— start —
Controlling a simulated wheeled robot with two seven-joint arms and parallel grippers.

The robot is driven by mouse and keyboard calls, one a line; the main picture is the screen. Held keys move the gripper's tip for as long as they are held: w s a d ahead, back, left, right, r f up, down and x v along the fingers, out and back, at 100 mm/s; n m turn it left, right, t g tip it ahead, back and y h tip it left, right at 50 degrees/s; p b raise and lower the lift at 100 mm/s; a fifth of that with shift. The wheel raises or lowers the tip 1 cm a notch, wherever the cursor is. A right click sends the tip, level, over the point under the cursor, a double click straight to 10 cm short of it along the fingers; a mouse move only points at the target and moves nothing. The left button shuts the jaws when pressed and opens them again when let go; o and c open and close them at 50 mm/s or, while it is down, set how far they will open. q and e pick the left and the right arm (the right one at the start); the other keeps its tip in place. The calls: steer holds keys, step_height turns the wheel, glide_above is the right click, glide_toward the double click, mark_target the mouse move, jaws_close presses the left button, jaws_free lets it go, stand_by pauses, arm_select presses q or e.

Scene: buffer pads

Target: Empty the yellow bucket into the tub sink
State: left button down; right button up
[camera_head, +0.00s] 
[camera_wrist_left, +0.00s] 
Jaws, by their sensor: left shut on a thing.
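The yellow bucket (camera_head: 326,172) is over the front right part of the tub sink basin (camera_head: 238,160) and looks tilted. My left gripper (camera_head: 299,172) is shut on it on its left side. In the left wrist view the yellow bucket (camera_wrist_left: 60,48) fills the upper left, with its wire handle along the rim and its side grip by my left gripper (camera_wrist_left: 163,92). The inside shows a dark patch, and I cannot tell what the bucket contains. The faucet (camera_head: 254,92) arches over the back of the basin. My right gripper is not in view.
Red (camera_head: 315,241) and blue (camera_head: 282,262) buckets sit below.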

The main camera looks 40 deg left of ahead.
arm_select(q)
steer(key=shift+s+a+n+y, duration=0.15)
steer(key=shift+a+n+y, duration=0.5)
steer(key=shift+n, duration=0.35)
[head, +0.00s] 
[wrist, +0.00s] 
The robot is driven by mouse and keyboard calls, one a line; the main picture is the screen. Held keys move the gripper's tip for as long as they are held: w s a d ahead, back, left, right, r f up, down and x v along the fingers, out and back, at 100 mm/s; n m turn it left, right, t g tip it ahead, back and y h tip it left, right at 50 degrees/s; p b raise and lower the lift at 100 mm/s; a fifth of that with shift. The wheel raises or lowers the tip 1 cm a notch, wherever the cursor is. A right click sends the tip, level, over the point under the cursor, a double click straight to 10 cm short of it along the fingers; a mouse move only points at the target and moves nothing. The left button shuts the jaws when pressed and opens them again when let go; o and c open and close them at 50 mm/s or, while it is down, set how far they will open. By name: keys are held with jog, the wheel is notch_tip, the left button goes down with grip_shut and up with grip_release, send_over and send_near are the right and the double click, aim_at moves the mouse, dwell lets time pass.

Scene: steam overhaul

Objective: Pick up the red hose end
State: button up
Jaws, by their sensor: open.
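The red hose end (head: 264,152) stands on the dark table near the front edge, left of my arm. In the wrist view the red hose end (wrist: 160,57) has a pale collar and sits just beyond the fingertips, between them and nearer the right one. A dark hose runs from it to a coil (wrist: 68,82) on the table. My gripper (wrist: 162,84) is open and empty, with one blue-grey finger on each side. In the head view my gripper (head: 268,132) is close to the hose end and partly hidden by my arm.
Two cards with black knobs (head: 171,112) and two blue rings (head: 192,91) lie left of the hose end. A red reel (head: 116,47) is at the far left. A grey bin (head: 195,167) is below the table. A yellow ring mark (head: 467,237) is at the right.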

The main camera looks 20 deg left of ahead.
— end —
- **YOUR TASK**: Using the records above, copy each line that contains "State".

- **THE SOLUTION**:
State: left button down; right button up
State: button up

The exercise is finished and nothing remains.